We learned this morning that mortgage applications decreased 17.0 percent from one week earlier, according to data from the Mortgage Bankers Association’s (MBA) Weekly Applications Survey. So much for that refinance wave. Comparing the current refinance index levels to their trailing decade averages, while the headline and conventional indexes are 35 percent and 49 percent lower, respectively, the government index is 23 percent higher. That is where both the most prepayment risk and business opportunity lie.
Net mortgage issuance through the end of August totals $124.7 billion for the year, and with an expected run rate of $166 billion through the end of December, which puts it very far from the $235 billion net seen in 2023. A continued lack of home building and scarcity of overall purchase-sourced mortgage bonds being created should keep supply muted. One silver lining is that Agency MBS gross issuance in September came in at $100.6 billion, the second month in a row with over $100 billion in gross issuance (August saw $109.8 billion.) This has not happened since late summer 2022. Ginnie Mae aggregate issuance hit $43.3 billion, highest since June 2022 and up 8.9 percent compared to August. Conventional aggregate issuance dropped 18.2 percent from August to $57.3 billion, with Fannie Mae down 26.1 percent and Freddie down 10.5 percent, respectively.

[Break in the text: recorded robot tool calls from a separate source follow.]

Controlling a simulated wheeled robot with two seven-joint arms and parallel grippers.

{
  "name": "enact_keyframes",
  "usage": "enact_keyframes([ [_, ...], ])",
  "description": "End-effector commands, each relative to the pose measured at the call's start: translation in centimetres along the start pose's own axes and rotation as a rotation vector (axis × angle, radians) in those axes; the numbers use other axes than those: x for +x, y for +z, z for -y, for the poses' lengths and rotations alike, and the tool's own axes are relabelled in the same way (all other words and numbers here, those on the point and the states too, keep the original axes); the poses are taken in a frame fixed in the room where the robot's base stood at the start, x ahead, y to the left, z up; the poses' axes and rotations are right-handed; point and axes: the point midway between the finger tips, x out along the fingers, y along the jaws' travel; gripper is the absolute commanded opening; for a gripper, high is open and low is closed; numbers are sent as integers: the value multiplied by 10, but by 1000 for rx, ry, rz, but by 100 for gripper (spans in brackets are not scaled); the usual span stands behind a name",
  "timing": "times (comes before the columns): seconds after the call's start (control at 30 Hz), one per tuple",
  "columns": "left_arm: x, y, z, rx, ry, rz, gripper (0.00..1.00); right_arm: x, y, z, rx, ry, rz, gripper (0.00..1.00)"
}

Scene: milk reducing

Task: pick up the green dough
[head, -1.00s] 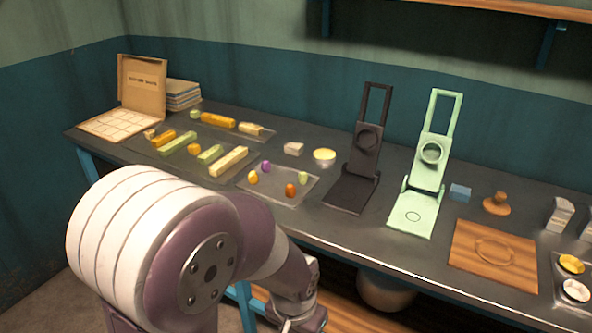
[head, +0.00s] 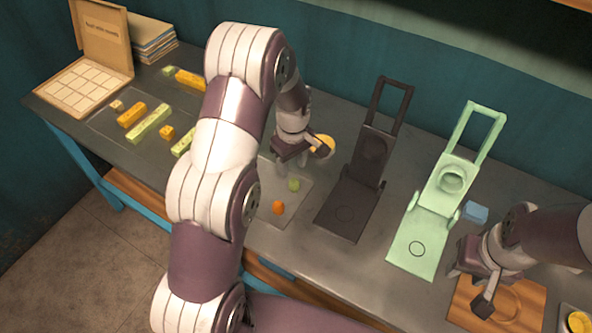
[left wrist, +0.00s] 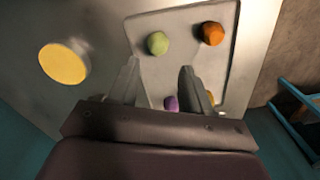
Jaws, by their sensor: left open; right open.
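The green dough (head: 294,185) is a small ball on a thin grey tray (head: 300,205). In the left wrist view the green dough (left wrist: 158,43) lies just beyond the fingertips, roughly between their lines. My left gripper (head: 290,165) is open and empty, above the back of the tray. Its two fingers show in the left wrist view (left wrist: 159,68), apart from the dough. An orange dough ball (head: 278,207) lies near the green one. A purple ball (left wrist: 171,104) lies between the fingers in the wrist view. My right gripper (head: 475,285) is open over the wooden board (head: 530,295).
A yellow-topped round dish (head: 323,145) stands beside my left gripper. A black press (head: 350,205) and a pale green press (head: 425,240) stand to the right. A blue block (head: 475,211) is near my right arm. Yellow and green bars lie at left.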

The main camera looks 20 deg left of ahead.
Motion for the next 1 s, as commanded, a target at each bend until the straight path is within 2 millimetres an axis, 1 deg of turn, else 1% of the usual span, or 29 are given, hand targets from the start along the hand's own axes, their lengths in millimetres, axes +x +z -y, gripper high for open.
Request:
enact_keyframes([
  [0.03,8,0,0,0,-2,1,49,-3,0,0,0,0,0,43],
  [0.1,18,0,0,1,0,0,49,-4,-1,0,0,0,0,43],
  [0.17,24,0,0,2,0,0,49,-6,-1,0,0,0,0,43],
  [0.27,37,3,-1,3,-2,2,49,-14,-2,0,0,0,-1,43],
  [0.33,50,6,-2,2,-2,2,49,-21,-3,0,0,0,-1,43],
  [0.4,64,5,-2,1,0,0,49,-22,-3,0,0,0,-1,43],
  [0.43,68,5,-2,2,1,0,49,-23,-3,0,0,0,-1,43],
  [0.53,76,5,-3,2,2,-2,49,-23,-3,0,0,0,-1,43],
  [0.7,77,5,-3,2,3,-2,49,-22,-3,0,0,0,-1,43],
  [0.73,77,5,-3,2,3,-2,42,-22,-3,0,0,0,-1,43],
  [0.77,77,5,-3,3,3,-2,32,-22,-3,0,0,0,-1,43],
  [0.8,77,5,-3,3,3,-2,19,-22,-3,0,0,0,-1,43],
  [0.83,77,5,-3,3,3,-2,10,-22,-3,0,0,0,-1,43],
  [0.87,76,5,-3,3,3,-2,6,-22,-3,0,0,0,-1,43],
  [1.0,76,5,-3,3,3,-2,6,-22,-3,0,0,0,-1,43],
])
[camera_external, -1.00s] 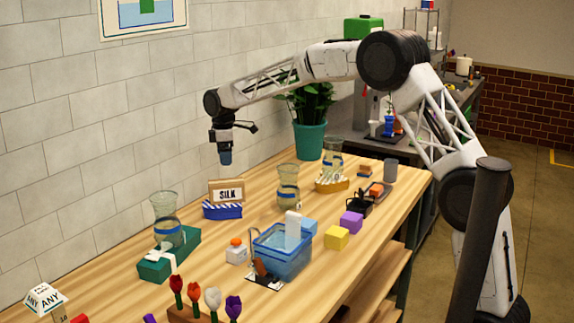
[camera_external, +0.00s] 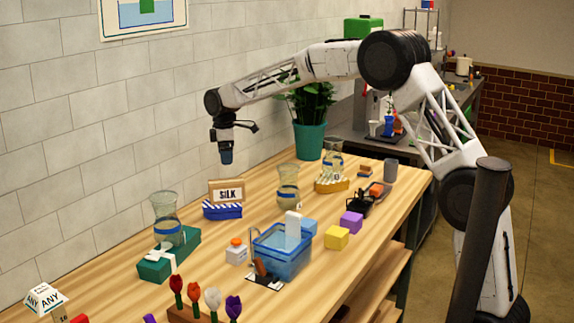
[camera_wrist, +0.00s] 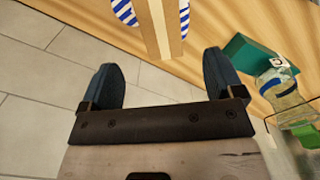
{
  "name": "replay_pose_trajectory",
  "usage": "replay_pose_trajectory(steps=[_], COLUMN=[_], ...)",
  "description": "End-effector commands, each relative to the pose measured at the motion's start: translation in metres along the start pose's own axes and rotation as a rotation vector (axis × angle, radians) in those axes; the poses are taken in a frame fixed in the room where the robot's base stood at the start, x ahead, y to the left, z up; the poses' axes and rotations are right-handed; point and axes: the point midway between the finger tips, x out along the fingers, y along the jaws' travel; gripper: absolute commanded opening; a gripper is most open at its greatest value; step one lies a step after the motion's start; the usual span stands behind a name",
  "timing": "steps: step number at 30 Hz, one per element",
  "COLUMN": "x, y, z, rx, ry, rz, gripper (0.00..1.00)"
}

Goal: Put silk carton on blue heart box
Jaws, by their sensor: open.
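The silk carton (camera_external: 227,190) is a tan box with a white SILK label. It stands upright on the blue heart box (camera_external: 222,211), which has blue and white stripes. In the wrist view the carton (camera_wrist: 163,25) is at the top centre, with striped lobes of the blue heart box (camera_wrist: 124,11) on both sides. My gripper (camera_external: 226,158) is in the air above the carton and apart from it. In the wrist view its two fingers (camera_wrist: 160,70) are spread with nothing between them.
Another vase (camera_external: 288,186) is right of the carton. A blue basin (camera_external: 282,258) and a yellow cube (camera_external: 337,238) are nearer. The wall (camera_external: 120,140) is close behind.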

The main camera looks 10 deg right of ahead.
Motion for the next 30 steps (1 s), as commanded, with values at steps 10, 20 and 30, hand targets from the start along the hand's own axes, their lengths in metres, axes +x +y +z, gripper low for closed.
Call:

Today has an uneventful calendar that includes bank earnings, but did kick off already with import and export prices for September which rarely move rates. The only other point of note today is a Treasury buyback in 3- to 5-year coupons for up to $4 billion. We begin the day with Agency MBS prices better about .125 and the 10-year is yielding 4.01 after closing yesterday at 4.04 percent; the 2-year is at 3.92.